There’s another potentially dangerous precedent that has emerged in administration officials’ testimony before Congress.
Under the main agreement, Iran is supposed to allow access to its military or civilian sites where IAEA inspectors suspect Iran has done nuclear weapons research and development. High on the list is Parchin, a military complex that the IAEA has tried to inspect for the last three years because experts believe Iran tested nuclear weapons-related equipment there before 2004.
But now we learn from Congressional hearings that a separate Iran-IAEA accord could put Iran, not international inspectors, in charge of taking environmental samples at Parchin, under still-to-be-determined IAEA supervision. Sen. James Risch of Idaho of the Senate Foreign Relations Committee aptly compared that arrangement to allowing professional athletes suspected of drug abuse to mail in their own urine samples.
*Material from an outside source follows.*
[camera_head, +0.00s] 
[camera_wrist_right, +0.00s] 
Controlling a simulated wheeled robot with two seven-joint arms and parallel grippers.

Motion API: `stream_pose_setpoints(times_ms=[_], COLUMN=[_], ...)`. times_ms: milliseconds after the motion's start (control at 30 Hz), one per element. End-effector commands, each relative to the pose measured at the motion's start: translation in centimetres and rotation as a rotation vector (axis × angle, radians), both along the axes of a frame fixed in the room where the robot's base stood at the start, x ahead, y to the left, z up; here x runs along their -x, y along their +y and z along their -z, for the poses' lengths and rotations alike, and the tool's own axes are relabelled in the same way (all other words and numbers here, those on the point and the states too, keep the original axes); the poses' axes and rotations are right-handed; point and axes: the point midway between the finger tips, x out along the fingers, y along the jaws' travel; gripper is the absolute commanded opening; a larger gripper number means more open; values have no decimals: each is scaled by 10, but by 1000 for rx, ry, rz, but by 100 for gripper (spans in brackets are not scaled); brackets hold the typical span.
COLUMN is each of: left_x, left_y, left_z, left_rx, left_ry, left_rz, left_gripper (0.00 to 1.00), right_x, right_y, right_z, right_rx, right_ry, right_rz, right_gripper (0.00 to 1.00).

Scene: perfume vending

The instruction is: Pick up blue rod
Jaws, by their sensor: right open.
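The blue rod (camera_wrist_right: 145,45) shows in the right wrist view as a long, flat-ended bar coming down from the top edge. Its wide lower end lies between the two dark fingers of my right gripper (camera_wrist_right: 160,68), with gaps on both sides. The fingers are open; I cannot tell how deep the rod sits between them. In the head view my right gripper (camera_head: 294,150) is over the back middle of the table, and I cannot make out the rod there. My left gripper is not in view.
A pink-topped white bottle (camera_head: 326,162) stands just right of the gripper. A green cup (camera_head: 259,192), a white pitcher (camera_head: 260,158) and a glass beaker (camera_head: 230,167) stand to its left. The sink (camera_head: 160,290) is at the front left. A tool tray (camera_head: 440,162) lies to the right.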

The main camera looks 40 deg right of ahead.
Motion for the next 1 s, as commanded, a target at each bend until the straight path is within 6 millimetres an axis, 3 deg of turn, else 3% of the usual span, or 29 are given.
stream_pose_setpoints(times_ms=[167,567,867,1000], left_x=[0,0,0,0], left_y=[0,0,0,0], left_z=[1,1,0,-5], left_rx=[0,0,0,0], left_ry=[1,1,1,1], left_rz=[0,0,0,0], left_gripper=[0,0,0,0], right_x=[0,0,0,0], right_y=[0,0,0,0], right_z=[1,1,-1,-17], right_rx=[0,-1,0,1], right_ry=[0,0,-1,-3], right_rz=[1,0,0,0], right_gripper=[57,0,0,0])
We’d guess the Parchin inspection probably won’t turn up much. Since the IAEA demanded to visit Parchin in 2012, Iran has had plenty of time to scrub and reconstruct the base.
But Parchin is just one military facility that the IAEA should visit. What are the ground rules for all the others? Will Iran call the shots? Or will the IAEA? That’s unclear. Kerry and other U.S. officials tell Congress they don’t have the confidential IAEA-Iran document so they can’t turn it over.
Here’s a simple two-step process for the administration to resolve these questions. Step one: Get the document from the IAEA. Step two: Turn it over to Congress.
Congress must know what’s in the deal and the separate side agreements before it votes. No surprises. No secret handshakes. If this bargain is as strong as the administration insists, it can withstand a burst of sunlight.